Parameters: experiment_id – The experiment ID returned from create_experiment.
Returns: mlflow.entities.Experiment

mlflow.get_experiment_by_name(name)[source]

Retrieve an experiment by experiment name from the backend store

Parameters: name – The experiment name.
Returns: mlflow.entities.Experiment

mlflow.create_experiment(name, artifact_location=None)[source]

Create an experiment.

Parameters

name – The experiment name. Must be unique.
artifact_location – The location to store run artifacts. If not provided, the server picks an appropriate default.

Returns

Integer ID of the created experiment.

mlflow.set_experiment(experiment_name)[source]

Set given experiment as active experiment. If experiment does not exist, create an experiment with provided name.

Parameters: experiment_name – Name of experiment to be activated.

mlflow.delete_experiment(experiment_id)[source]

Delete an experiment from the backend store.

Parameters: experiment_id – The experiment ID returned from create_experiment.

mlflow.get_run(run_id)[source]

Fetch the run from backend store. The resulting Run contains a collection of run metadata – RunInfo, as well as a collection of run parameters, tags, and metrics – RunData. In the case where multiple metrics with the same key are logged for the run, the RunData contains the most recently logged value at the largest step for each metric.

Parameters: run_id – Unique identifier for the run.
Returns: A single mlflow.entities.Run object, if the run exists. Otherwise, raises an exception.

mlflow.delete_run(run_id)[source]

Deletes a run with the given ID.

Parameters: run_id – Unique identifier for the run to delete.

mlflow.run(uri, entry_point='main', version=None, parameters=None, docker_args=None, experiment_name=None, experiment_id=None, backend=None, backend_config=None, use_conda=True, storage_dir=None, synchronous=True, run_id=None)[source]

Run an MLflow project. The project can be local or stored at a Git URI.

You can run the project locally or remotely on a Databricks.

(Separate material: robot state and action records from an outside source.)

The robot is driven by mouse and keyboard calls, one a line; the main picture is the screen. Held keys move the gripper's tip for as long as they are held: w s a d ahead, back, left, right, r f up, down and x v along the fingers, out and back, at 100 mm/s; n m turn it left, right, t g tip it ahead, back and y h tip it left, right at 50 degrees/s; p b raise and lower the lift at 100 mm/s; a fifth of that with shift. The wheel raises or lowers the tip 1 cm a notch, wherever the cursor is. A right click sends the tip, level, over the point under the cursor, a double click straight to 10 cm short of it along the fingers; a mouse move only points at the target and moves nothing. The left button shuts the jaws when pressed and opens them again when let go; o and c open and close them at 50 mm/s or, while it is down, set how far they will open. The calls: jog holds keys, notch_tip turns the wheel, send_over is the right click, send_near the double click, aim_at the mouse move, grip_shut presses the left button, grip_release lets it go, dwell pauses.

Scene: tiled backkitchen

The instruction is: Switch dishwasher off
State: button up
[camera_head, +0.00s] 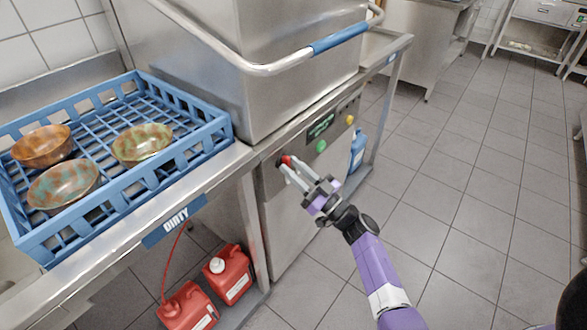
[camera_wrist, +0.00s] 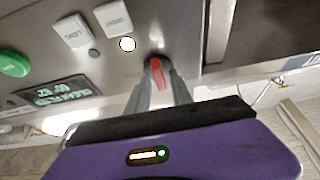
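The dishwasher (camera_head: 300,205) is a steel hood machine with a control strip along its front edge. A red switch knob (camera_wrist: 157,74) sits at the left end of that strip in the head view; a little red shows at my fingertips there (camera_head: 287,160). My gripper (camera_head: 289,167) reaches the strip from the front right. In the wrist view its two grey fingers (camera_wrist: 159,86) lie on either side of the red knob, close against it. The fingers hide part of the knob's base. The display (camera_head: 321,125) is lit green, and a white light (camera_wrist: 127,44) glows near the knob.
A green button (camera_head: 321,146) and a yellow one (camera_head: 350,120) sit further right on the strip. The hood handle (camera_head: 270,68) runs above. A blue rack (camera_head: 150,180) with bowls stands left. Red canisters (camera_head: 230,275) are below. The tiled floor at right is clear.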

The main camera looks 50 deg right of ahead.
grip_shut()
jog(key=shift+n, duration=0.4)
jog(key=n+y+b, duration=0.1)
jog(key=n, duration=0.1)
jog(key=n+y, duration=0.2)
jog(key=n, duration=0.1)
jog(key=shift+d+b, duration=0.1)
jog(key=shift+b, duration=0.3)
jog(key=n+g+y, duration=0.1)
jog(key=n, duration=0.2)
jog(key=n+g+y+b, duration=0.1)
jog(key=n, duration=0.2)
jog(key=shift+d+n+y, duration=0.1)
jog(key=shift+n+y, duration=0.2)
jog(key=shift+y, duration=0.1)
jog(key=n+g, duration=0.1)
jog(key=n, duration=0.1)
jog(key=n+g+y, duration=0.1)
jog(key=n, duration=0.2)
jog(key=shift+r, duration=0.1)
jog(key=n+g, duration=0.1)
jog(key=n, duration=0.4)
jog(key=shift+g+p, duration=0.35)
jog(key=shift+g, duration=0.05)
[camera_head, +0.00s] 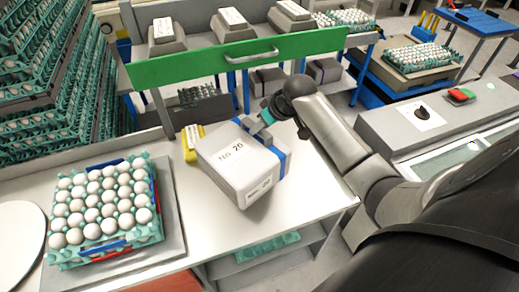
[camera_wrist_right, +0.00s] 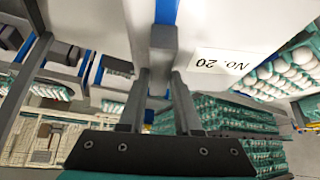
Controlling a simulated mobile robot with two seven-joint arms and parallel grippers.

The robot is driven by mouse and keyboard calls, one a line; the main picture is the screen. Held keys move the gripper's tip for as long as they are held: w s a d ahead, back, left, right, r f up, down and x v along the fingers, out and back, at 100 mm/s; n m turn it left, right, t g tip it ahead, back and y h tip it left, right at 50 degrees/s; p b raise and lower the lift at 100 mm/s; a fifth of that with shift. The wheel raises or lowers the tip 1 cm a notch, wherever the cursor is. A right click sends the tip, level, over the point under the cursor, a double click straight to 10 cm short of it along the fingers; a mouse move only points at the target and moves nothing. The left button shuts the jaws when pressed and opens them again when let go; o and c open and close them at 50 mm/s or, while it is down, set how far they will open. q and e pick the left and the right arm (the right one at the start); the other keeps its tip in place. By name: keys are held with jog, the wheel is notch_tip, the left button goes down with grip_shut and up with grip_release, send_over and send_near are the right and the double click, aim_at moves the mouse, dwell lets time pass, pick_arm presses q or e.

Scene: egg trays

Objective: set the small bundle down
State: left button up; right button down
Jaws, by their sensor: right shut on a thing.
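The small bundle (camera_head: 235,165) is a pale grey-white block labelled "No. 20" with blue bands on its right side. It shows over the white table in the head view, turned at an angle; I cannot tell whether its underside touches the table. My right gripper (camera_head: 268,118) is at its far upper edge. In the right wrist view the bundle (camera_wrist_right: 220,25) fills the top, with its label upside down. There my right gripper (camera_wrist_right: 160,85) is shut on a grey part of it, by a blue band. My left gripper is not in view.
An egg tray (camera_head: 160,205) full of white eggs lies left of the bundle on the white table (camera_head: 205,240). A yellow item (camera_head: 192,143) is just behind the bundle. A rack with a green front bar (camera_head: 215,62) stands behind. Bare table shows in front of the bundle.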

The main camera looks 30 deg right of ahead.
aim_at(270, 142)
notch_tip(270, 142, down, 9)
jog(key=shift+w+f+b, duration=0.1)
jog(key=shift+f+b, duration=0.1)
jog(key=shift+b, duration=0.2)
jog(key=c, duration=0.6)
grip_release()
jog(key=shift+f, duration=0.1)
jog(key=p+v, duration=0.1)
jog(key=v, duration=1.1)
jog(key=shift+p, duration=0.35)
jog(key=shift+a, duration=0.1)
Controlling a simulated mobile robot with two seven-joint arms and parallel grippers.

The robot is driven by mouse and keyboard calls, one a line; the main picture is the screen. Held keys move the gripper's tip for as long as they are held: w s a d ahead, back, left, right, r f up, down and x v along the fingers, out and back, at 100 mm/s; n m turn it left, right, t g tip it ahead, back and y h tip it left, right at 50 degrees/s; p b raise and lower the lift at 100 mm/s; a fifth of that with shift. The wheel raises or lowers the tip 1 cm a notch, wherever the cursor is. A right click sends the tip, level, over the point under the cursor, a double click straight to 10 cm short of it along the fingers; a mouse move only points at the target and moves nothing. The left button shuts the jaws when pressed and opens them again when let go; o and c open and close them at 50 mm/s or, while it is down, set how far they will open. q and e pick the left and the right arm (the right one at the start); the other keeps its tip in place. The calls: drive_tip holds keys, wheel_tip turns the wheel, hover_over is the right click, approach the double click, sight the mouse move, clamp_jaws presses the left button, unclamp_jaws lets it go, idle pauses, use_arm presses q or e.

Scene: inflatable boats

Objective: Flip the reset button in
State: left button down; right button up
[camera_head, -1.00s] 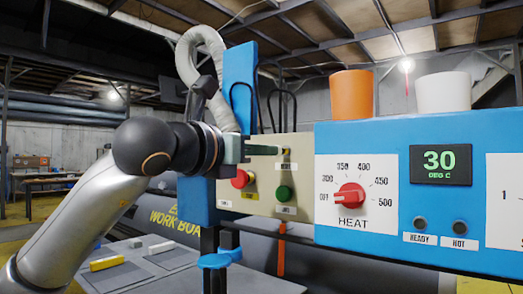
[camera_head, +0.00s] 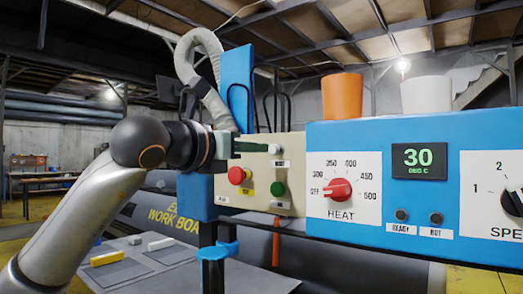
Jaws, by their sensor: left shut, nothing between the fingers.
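The beige control panel (camera_head: 257,203) shows left of the blue machine box. It carries a red button (camera_head: 236,175), a green button (camera_head: 278,189) and a small dark, yellowish control (camera_head: 274,149) near its top. The labels are too small to read, so I cannot tell which one is the reset button. My left gripper (camera_head: 266,147) is shut and empty, its slim dark-green fingers pointing right at the small upper control. The tips are very close to it; I cannot tell whether they touch. My right gripper is out of view.
The blue box (camera_head: 420,135) has a red heat knob (camera_head: 338,189), a display (camera_head: 419,159) reading 30 and two dark lamps. Orange (camera_head: 342,97) and white (camera_head: 427,95) containers stand on top. A grey hose (camera_head: 205,70) hangs behind my arm. A grey table (camera_head: 150,265) lies below.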

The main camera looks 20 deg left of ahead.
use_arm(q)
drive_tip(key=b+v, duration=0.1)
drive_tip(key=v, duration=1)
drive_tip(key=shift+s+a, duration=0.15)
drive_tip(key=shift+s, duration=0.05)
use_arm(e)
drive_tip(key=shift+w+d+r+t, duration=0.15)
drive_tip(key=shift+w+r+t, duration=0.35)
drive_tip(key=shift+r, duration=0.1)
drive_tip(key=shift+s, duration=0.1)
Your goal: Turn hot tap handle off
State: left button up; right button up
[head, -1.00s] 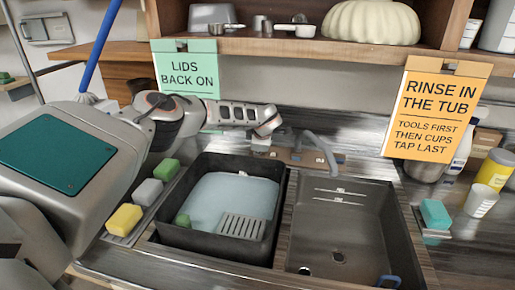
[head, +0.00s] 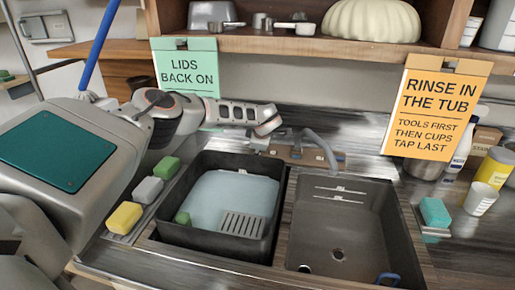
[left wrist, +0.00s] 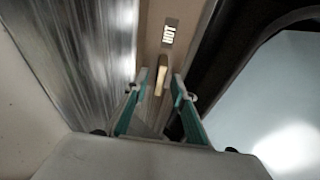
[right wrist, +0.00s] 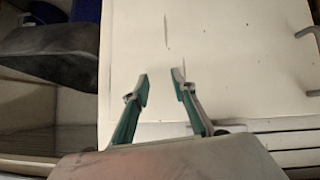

For information on using this method in chained workflows, see Building Multistep Workflows.

Raises

mlflow.exceptions.ExecutionException If a run launched in blocking mode is unsuccessful.

Parameters

uri – URI of project to run. A local filesystem path or a Git repository URI (e.g. https://github.com/mlflow/mlflow-example) pointing to a project directory containing an MLproject file.
entry_point – Entry point to run within the project. If no entry point with the specified name is found, runs the project file entry_point as a script, using “python” to run .py files and the default shell (specified by environment variable $SHELL) to run .sh files.
version – For Git-based projects, either a commit hash or a branch name.
experiment_name – Name of experiment under which to launch the run.
experiment_id – ID of experiment under which to launch the run.
backend – Execution backend for the run: “local”, “databricks”, or “kubernetes” (experimental). If running against Databricks, will run against a Databricks workspace determined as follows: if a Databricks tracking URI of the form databricks://profile has been set (e.g. by setting the MLFLOW_TRACKING_URI environment variable), will run against the workspace specified by <profile>. Otherwise, runs against the workspace specified by the default Databricks CLI profile.
backend_config – A dictionary, or a path to a JSON file (must end in ‘.json’), which will be passed as config to the backend. The exact content which should be provided is different for each execution backend and is documented at https://www.mlflow.org/docs/latest/projects.html.
use_conda – If True (the default), create a new Conda environment for the run and install project dependencies within that environment. Otherwise, run the project in the current environment without installing any project dependencies.
storage_dir – Used only if backend is “local”. MLflow downloads artifacts from distributed URIs passed to parameters of type path to subdirectories of storage_dir.
synchronous – Whether to block while waiting for a run to complete. Defaults to True. Note that if synchronous is False and backend is “local”, this method will return, but the current process will block when exiting until the local run completes. If the current process is interrupted, any asynchronous runs launched via this method will be terminated. If synchronous is True and the run fails, the current process will error out as well.
run_id – Note: this argument is used internally by the MLflow project APIs and should not be specified. If specified, the run ID will be used instead of creating a new run.

Returns

mlflow.projects.SubmittedRun exposing information (e.g. run ID) about the launched run.

mlflow.register_model(model_uri, name)[source]

Note

Experimental: This method may change or be removed in a future release without warning.

Create a new model version in model registry for the model files specified by model_uri. Note that this method assumes the model registry backend URI is the same as that of the tracking backend.

Parameters

model_uri – URI referring to the MLmodel directory. Use a runs:/ URI if you want to record the run ID with the model in model registry. models:/ URIs are currently not supported.
name – Name of the registered model under which to create a new model version. If a registered model with the given name does not exist, it will be created automatically.

Returns

Single mlflow.entities.model_registry.ModelVersion object created by backend.